What happens when you go against 90 percent of Americans and vote "no" on a bill that would expand background checks on gun sales? You become really unpopular, according to the results of a new survey from Public Policy Polling, or PPP.
Five senators in Alaska, Arizona, Nevada and Ohio who voted against the bill are now facing public backlash in their own states. Their approval ratings are declining, as expected, and voters are saying they are less likely to re-elect those lawmakers.
The five -- four Republicans and one Democrat -- helped block the background check bill in the Senate in a 54-46 vote April 17. It needed 60 votes to overcome a much-threatened filibuster.
Researchers surveyed 1,166 voters in Alaska, 600 in Arizona, 500 in Nevada, and 601 in Ohio from April 25-26 to get their views on their legislators following the recent vote. Here’s what they found:
Jeff Flake Most Unpopular
Jeff Flake, R-Ariz., just assumed office in January and he's already earned a dubious distinction: PPP found that he has the approval of 32 percent of voters, while 51 percent disapprove of him, making him the most unpopular sitting U.S. senator, beating out Senate Minority Leader Mitch McConnell, R-Ky.

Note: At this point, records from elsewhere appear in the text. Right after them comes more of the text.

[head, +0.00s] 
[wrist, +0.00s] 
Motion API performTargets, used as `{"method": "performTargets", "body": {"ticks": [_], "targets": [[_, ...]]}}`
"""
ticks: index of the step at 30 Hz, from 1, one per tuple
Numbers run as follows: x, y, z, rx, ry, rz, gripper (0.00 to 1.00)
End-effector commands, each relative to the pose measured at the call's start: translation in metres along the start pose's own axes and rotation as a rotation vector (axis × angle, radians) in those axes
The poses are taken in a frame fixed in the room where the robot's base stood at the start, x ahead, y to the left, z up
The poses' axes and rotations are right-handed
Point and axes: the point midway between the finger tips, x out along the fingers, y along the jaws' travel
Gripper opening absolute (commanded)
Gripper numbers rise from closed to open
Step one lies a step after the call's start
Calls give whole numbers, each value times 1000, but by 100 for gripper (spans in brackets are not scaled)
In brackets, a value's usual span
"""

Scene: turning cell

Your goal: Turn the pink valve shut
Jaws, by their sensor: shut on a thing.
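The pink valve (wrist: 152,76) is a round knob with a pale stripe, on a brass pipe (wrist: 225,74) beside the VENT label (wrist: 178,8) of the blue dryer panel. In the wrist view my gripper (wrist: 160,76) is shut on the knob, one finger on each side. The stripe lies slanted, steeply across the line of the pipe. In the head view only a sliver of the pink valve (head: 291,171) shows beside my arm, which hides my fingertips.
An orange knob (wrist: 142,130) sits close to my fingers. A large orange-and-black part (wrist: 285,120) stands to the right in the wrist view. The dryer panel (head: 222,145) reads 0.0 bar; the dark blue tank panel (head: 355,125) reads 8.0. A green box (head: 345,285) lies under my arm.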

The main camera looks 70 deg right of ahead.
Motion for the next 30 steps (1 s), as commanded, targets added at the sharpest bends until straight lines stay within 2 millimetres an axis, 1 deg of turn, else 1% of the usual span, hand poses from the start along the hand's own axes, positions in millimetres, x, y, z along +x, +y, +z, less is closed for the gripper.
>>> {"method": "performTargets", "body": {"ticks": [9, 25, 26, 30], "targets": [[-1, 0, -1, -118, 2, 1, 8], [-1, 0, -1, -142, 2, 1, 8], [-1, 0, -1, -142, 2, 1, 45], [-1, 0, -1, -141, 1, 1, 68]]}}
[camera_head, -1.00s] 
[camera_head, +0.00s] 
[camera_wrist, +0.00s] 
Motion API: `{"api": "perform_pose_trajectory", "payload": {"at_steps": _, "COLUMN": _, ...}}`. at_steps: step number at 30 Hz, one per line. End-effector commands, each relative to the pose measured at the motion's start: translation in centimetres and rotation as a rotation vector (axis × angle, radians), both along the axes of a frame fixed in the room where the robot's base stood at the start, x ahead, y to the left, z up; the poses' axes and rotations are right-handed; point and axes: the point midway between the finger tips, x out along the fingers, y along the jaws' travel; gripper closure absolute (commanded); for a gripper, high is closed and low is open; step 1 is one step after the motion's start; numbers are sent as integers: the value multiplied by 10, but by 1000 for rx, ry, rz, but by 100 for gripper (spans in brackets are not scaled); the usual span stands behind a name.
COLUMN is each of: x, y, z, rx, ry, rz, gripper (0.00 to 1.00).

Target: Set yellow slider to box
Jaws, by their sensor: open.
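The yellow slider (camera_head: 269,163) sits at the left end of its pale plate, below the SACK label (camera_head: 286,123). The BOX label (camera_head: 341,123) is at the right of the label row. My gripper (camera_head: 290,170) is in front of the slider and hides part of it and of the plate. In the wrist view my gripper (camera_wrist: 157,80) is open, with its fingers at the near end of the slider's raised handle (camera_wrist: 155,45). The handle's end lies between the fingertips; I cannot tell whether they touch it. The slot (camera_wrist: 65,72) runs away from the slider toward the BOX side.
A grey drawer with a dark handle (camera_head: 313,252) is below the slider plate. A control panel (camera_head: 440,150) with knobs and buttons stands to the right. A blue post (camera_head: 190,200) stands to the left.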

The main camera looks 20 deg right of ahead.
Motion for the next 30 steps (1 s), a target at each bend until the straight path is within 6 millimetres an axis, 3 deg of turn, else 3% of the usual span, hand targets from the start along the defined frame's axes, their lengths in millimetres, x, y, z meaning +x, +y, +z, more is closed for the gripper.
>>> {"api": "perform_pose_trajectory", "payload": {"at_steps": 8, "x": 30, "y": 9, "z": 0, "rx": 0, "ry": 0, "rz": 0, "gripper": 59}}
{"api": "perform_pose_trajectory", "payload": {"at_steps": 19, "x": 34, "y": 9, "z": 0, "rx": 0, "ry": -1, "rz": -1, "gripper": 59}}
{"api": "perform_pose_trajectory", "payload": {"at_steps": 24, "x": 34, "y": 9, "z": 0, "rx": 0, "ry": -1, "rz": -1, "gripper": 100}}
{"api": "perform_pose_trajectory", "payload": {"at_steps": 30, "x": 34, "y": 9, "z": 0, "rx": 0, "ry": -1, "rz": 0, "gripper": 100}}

Researchers found that 70 percent of Arizona voters favored background checks. Following Flake's "no" vote, 52 percent of voters say they are less likely to support him vs. 19 percent saying they are more likely re-elect him. Arizona voters say they trust Sen. John McCain over Flake to deal with guns, 45 percent vs. 24 percent, according to the survey.
Sen. Lisa Murkowski
The approval rating of Sen. Murkowski, R-Alaska, dropped from a high of 54 percent in February to 46 percent after she voted against the background check bill. Only 33 percent of voters disapproved of the Alaska Republican two months ago, but now that number is up 8 percentage points.
Earlier this month, Sen. Mark Begich, D-Alaska, was among a handful of senators who voted to filibuster any gun control bill that came to the Senate floor and block debate. The Democrat from a red state, who is up for re-election in 2014, voted “no” on the background check bill.
But that does not seem to be helping. Begich’s recent 49 percent approval has dropped to 41 percent, with his popularity among Democrats plummeting from 76 to 59 percent. Republicans’ approval of the lawmaker remains at 24 percent, the same as two months ago. Sixty percent of Alaska voters support background checks and 39 percent of voters are now less likely to vote for both of Begich and Murkowski next election. The poll found that only 22 percent and 26 percent are more likely to vote for the lawmakers, respectively.
With 72 percent of Ohioans supporting background checks and the Republican Sen. Portman voting against it, his approval has dropped from 35 percent in October to 26 percent. Some 36 percent of voters say they are now less likely to support him in the future.
The approval rating for this Nevada Republican dropped from 47 percent just before the November election to 44 percent. With 70 percent of voters in that state supporting background checks on gun sales, 46 percent of voters aren’t likely to forget how Heller voted regarding gun control, and they say they're now less likely to support his re-election.